Quarter of needy people forced to forgo holiday meal

“During holidays, when we are sitting with families eating apple and honey, it is important we remember hundreds of thousands of citizens that during the year have little to eat.”

September 8, 2010 03:46
1 minute read.
Some 750,000 children suffer from food insecurity.

soup kitchen 311. (photo credit: Ariel Jerozolimski)

More than a quarter of people living below the poverty line in Israel forgo a festive holiday meal due to their financial situation, a study published Tuesday ahead of the Jewish New Year and holiday season has revealed.

Using a sample of some 300 people that use the services of soup kitchens and food aid organizations, the study also found that 40 percent of those interviewed worried that they would not be able to afford enough food to feed their families sufficiently over the festival season.

The study was carried out by New Wave Research at the request of the International Fellowship of Christians and Jews (IFCJ), a non-profit organization that relies on funding from individuals in the US and that donates some NIS 4 million a year for food distribution to needy families.

“During the holidays, when we are all sitting with our families and eating apple and honey, it is important that we remember hundreds of thousands of citizens that during the year have little to eat,” commented Rabbi Yechiel Eckstein, founder and chairman of the IFCJ, in a press release.

Among the other findings of the survey, which was carried out at five centers across the country, 45% of those interviewed said they eat in a soup kitchen every day and 67% said they would buy their food in a subsidized supermarket if they had the option to do so.

In addition, a large number (60%) of respondents said they would not be eating meat for the Rosh Hashana meal and 45% said they could not afford chicken either.

Finally, an overwhelming number (91%) said it was the role of the government to provide its citizens with nutritional security.
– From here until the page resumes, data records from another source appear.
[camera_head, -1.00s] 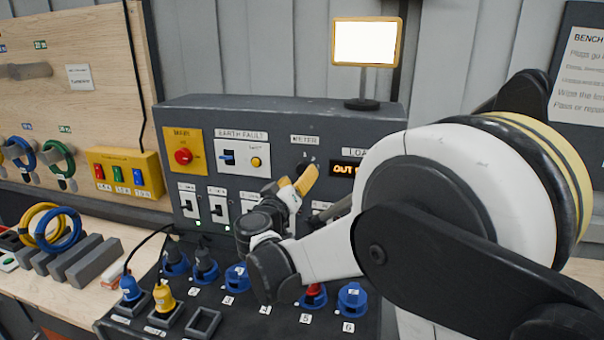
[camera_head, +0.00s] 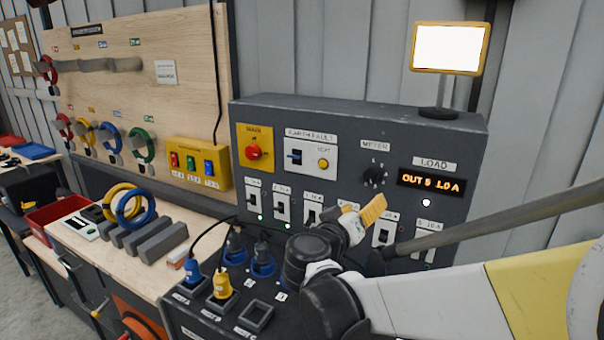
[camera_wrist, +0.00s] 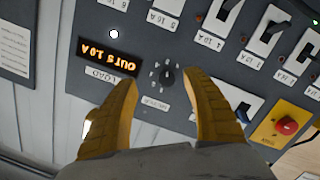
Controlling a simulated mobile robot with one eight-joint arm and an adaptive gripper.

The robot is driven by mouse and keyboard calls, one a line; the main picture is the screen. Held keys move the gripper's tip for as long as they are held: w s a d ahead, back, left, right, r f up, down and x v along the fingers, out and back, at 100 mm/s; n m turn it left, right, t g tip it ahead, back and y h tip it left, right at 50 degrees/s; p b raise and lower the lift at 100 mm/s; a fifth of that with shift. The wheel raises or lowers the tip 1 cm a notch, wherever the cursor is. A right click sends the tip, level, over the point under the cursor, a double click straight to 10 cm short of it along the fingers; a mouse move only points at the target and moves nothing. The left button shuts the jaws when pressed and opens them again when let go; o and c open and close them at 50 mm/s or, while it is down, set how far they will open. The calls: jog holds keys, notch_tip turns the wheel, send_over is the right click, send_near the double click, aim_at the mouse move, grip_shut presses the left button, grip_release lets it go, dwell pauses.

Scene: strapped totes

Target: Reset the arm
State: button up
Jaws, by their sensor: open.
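My gripper (camera_head: 360,219) is in front of the grey test panel (camera_head: 350,125), near its row of breaker switches. In the wrist view my gripper (camera_wrist: 165,90) shows two yellow fingers spread apart with nothing between them. The panel's meter knob (camera_wrist: 168,75) shows beyond the gap between the fingers. The orange load display (camera_head: 431,182) is lit and reads about "OUT 5 1.0 A". My arm covers the lower right of the panel and the right part of the socket bench.
A yellow plug (camera_head: 222,285) and a blue plug (camera_head: 194,282) stand at the bench's front left. Yellow and blue cable coils (camera_head: 135,205) lie on the wooden worktop. A lit screen (camera_head: 447,48) stands on top of the panel. Open floor shows at far left.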

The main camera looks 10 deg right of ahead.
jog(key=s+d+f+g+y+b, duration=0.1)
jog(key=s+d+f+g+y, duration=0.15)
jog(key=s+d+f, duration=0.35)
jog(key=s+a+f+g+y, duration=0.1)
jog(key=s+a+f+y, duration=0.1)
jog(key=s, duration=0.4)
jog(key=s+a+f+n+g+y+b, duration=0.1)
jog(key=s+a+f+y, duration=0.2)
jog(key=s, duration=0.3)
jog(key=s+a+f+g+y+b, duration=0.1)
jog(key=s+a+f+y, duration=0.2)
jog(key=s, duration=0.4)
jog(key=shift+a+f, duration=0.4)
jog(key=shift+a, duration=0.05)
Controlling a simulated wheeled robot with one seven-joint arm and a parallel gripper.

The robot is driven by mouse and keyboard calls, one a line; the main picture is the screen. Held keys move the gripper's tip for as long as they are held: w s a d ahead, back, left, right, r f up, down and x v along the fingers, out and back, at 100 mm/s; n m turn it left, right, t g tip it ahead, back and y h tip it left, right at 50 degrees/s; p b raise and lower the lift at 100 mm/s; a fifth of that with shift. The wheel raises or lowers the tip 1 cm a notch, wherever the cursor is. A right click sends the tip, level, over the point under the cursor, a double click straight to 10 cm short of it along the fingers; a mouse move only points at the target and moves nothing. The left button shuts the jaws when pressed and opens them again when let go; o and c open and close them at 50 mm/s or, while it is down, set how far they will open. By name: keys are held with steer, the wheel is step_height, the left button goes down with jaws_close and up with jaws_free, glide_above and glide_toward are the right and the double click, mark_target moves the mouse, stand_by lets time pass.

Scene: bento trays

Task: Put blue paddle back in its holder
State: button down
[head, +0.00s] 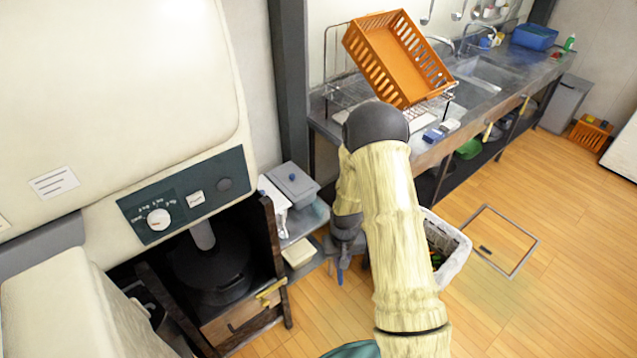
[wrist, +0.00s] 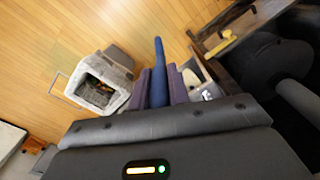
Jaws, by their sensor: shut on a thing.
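The blue paddle (wrist: 158,72) is held between the two purple-grey fingers of my gripper (wrist: 160,86) in the wrist view. It points away from the palm, and its inner end is hidden between the fingers. In the head view my gripper (head: 343,250) hangs at the end of the arm, and a thin blue part of the paddle (head: 340,276) shows below it, pointing down. The gripper is just right of the small grey shelf and above the floor. I cannot make out the paddle's holder in either view.
A grey-lidded box (head: 293,182) sits on the small shelf (head: 305,225). A white basket (head: 447,245), partly behind my arm, stands on the floor. An orange crate (head: 400,62) rests at the sink counter. Left is a cream machine (head: 110,90). Floor at right is mostly clear.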

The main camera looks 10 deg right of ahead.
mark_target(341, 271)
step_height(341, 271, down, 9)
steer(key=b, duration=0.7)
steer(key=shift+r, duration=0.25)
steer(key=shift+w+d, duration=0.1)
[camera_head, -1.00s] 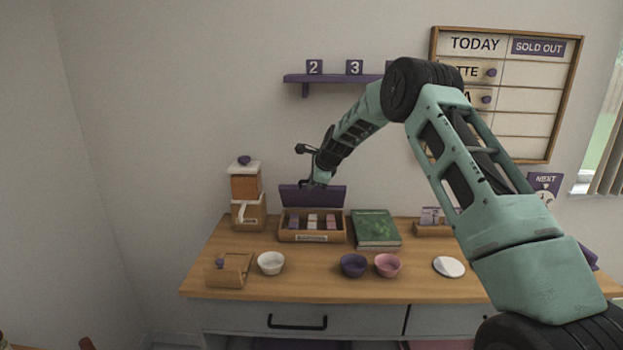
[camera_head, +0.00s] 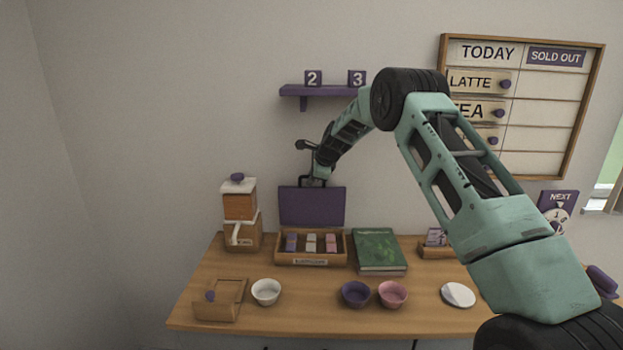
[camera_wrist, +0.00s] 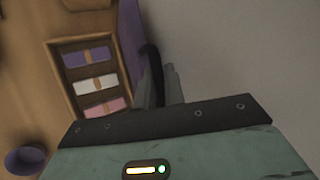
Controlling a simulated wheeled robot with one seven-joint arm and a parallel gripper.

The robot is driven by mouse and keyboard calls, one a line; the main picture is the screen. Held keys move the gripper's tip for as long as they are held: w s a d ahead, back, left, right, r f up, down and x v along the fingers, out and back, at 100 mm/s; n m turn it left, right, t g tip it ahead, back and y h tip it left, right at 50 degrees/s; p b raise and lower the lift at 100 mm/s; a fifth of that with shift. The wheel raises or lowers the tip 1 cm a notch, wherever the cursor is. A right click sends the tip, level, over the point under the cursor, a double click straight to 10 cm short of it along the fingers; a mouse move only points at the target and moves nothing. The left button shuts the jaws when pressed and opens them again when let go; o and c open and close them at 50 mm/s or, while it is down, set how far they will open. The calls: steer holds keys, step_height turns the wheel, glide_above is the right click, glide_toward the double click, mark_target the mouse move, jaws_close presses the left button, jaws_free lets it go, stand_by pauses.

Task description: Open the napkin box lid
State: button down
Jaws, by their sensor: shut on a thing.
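The napkin box (camera_head: 311,262) is a wooden tray on the counter holding purple, white and pink stacks. Its purple lid (camera_head: 311,207) stands roughly upright along the back edge, so the box is open. My gripper (camera_head: 313,181) is at the lid's top edge, shut on the dark lid handle. In the wrist view, the gripper fingers (camera_wrist: 168,85) are beside the curved black handle (camera_wrist: 153,72). The purple lid (camera_wrist: 131,40) and the open box (camera_wrist: 70,75) with its stacks show to their left. The exact finger contact is partly hidden.
A wooden dispenser (camera_head: 241,205) stands left of the box, and a green book (camera_head: 379,249) lies right. White (camera_head: 266,291), purple (camera_head: 355,294) and pink (camera_head: 392,294) bowls stand in front. A purple shelf (camera_head: 320,91) is on the wall above.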

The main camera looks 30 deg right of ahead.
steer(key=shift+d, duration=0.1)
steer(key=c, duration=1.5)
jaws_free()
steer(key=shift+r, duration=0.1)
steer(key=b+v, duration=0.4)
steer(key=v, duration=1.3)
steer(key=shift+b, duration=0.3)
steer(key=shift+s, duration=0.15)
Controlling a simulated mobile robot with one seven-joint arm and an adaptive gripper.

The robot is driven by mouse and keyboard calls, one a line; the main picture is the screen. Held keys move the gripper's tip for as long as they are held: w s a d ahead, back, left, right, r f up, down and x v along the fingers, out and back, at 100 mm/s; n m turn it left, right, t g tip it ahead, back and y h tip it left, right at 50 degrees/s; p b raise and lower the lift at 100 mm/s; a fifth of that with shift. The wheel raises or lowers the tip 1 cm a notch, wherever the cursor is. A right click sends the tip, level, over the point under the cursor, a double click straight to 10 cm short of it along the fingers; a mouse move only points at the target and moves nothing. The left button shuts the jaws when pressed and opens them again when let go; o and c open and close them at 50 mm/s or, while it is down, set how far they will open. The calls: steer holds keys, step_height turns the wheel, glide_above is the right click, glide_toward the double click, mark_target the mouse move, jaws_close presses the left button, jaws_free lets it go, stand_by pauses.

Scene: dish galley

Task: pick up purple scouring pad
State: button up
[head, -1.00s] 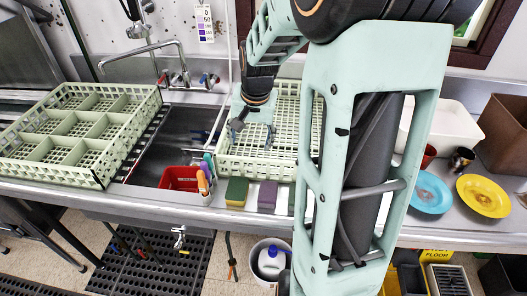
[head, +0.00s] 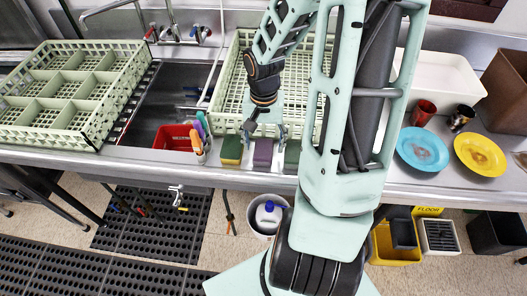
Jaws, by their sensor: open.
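The purple scouring pad (head: 263,153) stands on the front ledge of the counter, between a yellow-and-green sponge (head: 231,150) on its left and a dark green pad (head: 292,155) on its right. My gripper (head: 264,131) is open and empty, pointing down just above and behind the purple pad, one finger to each side. In this view the fingertips overlap the area at the pad's top edge; I cannot tell whether they touch it. The front face of the purple pad shows clearly.
A pale green dish rack (head: 229,105) is behind. Blue (head: 422,150) and yellow (head: 481,155) plates lie at the right. A bucket (head: 262,226) stands on the floor below.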

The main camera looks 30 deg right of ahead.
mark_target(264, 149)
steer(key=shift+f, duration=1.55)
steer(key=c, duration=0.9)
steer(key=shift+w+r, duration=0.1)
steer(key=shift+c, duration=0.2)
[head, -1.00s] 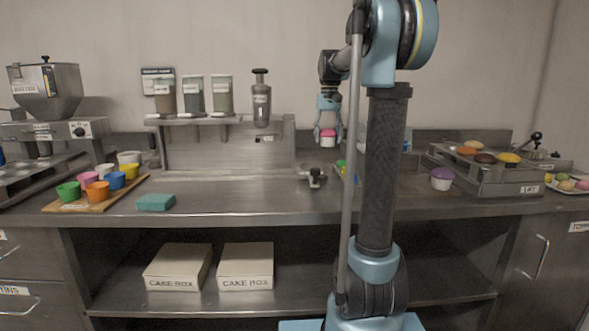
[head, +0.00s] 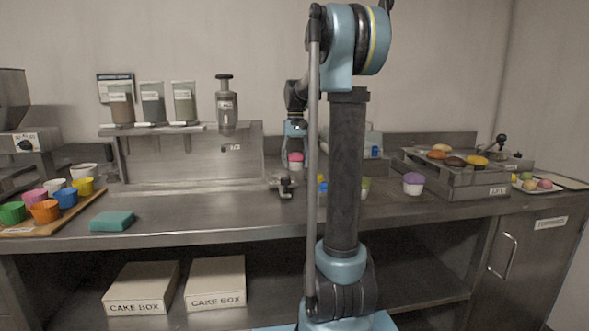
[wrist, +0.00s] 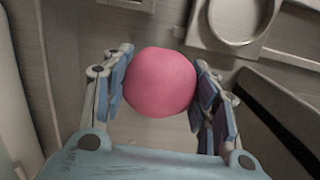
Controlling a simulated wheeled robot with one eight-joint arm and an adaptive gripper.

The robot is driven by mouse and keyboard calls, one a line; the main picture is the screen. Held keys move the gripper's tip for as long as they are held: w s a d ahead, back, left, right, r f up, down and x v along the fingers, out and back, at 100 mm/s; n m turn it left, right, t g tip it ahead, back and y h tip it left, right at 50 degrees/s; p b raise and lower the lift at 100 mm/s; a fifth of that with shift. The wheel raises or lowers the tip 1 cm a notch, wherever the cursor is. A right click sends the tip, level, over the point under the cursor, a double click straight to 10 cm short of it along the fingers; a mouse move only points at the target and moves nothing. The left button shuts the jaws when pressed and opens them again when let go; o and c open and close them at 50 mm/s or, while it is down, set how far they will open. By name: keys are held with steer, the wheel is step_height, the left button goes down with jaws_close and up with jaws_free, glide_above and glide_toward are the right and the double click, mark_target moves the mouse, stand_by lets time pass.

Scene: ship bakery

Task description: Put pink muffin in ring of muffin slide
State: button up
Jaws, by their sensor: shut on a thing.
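The pink muffin (head: 296,158) is held in my gripper (head: 295,154), above the back of the counter. In the wrist view its round pink top (wrist: 160,82) sits between the two blue-padded fingers, which touch it on both sides. Its lower part is hidden there. A metal ring (wrist: 273,20) on a flat plate, which looks like part of the muffin slide, shows at the top right of the wrist view, apart from the muffin. In the head view a small metal fixture (head: 284,187) stands just below and left of the muffin; I cannot make out its ring there.
A purple-topped muffin (head: 413,183) stands on the counter (head: 235,205) to the right, before a metal stand (head: 478,180) with several buns. A teal sponge (head: 112,221) and several coloured cups on a board are at the left. A dispenser shelf (head: 185,131) stands behind.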

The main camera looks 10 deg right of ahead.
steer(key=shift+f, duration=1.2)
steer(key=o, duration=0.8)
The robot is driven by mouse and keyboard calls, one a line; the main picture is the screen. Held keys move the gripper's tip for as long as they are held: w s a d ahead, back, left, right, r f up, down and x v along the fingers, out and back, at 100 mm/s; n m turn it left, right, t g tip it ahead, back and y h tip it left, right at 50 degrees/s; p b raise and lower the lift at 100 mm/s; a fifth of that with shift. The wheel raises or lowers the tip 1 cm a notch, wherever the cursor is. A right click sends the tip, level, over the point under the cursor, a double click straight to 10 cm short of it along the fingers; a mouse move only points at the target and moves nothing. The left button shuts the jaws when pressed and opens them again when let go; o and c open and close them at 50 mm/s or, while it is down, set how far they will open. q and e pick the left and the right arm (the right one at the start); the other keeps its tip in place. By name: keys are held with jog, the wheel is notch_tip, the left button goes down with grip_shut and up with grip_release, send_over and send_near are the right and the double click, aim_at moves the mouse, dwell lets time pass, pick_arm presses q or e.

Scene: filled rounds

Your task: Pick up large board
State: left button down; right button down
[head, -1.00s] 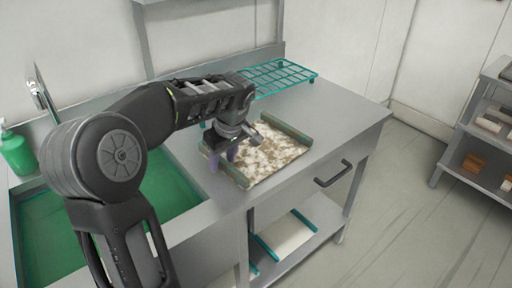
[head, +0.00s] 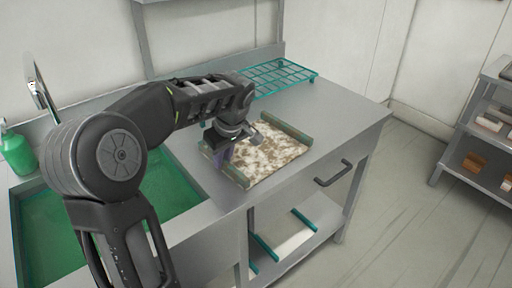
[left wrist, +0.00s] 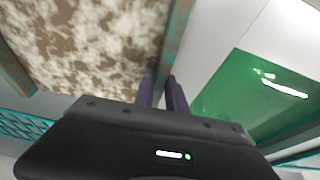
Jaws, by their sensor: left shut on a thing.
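The large board (head: 268,152) has a mottled white and brown face and greenish raised rails on two opposite sides. It lies on the steel counter beside the sink. It also fills the upper left of the left wrist view (left wrist: 85,45). My left gripper (head: 222,160) is at the board's left rail, and its purple fingers are shut on that rail. In the left wrist view the fingers (left wrist: 163,92) stand at the near end of the rail. The fingertips are partly hidden. My right gripper is out of view.
A green sink basin (head: 90,220) lies left of the board. A teal wire rack (head: 278,76) stands behind it on the counter (head: 345,112). A green soap bottle (head: 17,152) stands at the far left. A shelf unit (head: 480,135) stands at the right, with clear floor before it.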

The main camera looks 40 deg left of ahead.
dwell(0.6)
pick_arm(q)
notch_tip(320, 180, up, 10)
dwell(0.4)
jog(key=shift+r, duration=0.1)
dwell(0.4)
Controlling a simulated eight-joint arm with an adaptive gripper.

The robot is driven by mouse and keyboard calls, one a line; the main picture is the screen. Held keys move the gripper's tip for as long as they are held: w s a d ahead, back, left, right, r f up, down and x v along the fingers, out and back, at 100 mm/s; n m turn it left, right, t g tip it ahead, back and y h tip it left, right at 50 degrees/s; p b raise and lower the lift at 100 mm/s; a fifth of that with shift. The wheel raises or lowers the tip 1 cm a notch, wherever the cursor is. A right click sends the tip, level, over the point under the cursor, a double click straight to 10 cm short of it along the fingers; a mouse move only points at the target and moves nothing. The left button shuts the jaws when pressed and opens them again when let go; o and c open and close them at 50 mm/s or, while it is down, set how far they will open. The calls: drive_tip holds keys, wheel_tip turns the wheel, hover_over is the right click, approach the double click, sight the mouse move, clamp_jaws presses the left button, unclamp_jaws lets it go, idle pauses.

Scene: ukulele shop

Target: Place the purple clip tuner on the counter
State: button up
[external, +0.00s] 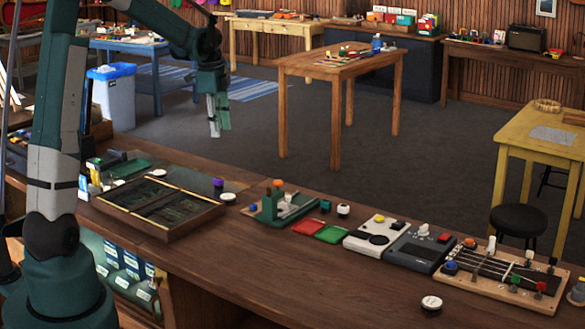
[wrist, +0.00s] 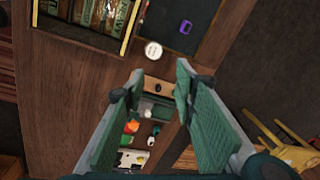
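The purple clip tuner (wrist: 186,27) lies on a dark flat surface (wrist: 207,22) at the top of the wrist view. It also shows small in the external view (external: 218,184), close to a white round piece. The brown wooden counter (external: 290,265) runs across the front; it also shows in the wrist view (wrist: 62,95). My gripper (external: 217,134) hangs fingers down, raised above and behind the counter in the external view. In the wrist view its fingers (wrist: 160,76) are wide apart with nothing held between them. The tuner is beyond the fingertips, apart from them.
A wooden compartment tray (external: 160,207) stands left on the counter. A white round piece (wrist: 153,50) lies near the tuner. A green stand (external: 278,205), red and green pads, pedals (external: 378,235) and a fretboard (external: 490,275) line the counter's back edge. The counter's front middle is mostly bare.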

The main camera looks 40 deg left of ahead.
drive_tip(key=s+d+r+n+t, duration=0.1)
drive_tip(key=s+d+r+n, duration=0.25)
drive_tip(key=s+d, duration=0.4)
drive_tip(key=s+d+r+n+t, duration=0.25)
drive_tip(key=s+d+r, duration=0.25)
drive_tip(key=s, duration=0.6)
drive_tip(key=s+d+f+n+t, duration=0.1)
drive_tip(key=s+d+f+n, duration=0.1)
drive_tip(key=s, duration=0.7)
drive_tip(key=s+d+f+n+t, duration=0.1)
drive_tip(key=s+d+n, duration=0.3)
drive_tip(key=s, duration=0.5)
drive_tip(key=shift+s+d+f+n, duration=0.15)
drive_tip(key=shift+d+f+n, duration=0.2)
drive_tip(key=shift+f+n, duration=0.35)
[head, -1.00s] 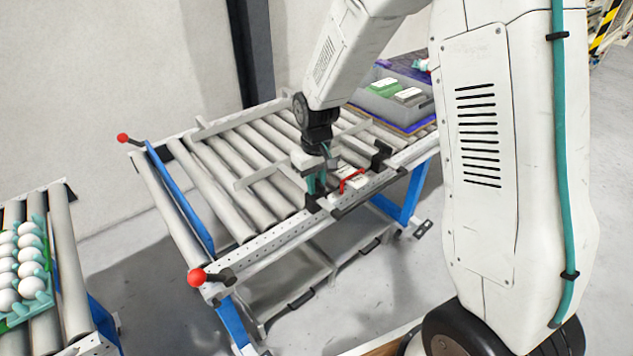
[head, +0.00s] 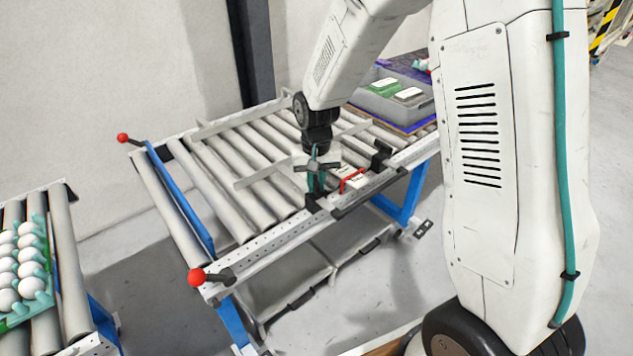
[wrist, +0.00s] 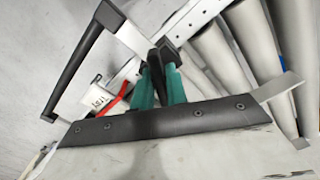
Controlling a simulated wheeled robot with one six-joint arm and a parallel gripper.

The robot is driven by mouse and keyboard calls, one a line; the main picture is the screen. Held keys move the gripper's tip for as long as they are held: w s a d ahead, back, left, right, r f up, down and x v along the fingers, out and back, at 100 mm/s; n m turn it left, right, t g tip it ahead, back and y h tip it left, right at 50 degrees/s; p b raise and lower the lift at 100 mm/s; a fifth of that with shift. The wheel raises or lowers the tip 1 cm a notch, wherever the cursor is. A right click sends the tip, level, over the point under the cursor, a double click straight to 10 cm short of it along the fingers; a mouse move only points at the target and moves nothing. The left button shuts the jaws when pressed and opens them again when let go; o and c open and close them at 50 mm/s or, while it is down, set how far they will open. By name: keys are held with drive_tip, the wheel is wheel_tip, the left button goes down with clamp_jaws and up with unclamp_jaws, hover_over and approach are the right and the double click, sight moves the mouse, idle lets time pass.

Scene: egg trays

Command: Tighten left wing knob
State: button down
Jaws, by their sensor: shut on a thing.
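My gripper (head: 316,190) points down at the front rail of the roller table, its two teal fingers close together. In the wrist view its fingertips (wrist: 162,66) are shut around a small black part, which I take to be the left wing knob (wrist: 164,49). The fingers hide much of the knob, so its wing angle and how tight it sits cannot be told. Another black clamp or knob (head: 381,155) stands farther right on the same rail.
A red handle (head: 352,181) and a small white labelled block (head: 343,170) are close to the right of my gripper. A red ball lever (head: 196,277) is at the near left corner. A grey crate (head: 415,110) stands at the back right. Eggs (head: 8,264) are at far left.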

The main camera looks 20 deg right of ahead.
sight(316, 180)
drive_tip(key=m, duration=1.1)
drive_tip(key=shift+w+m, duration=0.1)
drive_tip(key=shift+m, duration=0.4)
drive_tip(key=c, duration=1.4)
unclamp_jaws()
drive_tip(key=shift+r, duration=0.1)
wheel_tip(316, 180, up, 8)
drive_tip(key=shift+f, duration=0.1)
“We hope that this coming year, together the help of the Israeli government, we can take real steps towards improving the nutritional security of every needy Israeli citizen,” said Eckstein, adding that the IFCJ was already involved in a Ministry of Welfare and Social Services program focusing on addressing nutritional security for poverty-stricken families.

To date, the IFCJ has committed NIS 1m. a year to the program for the next three years.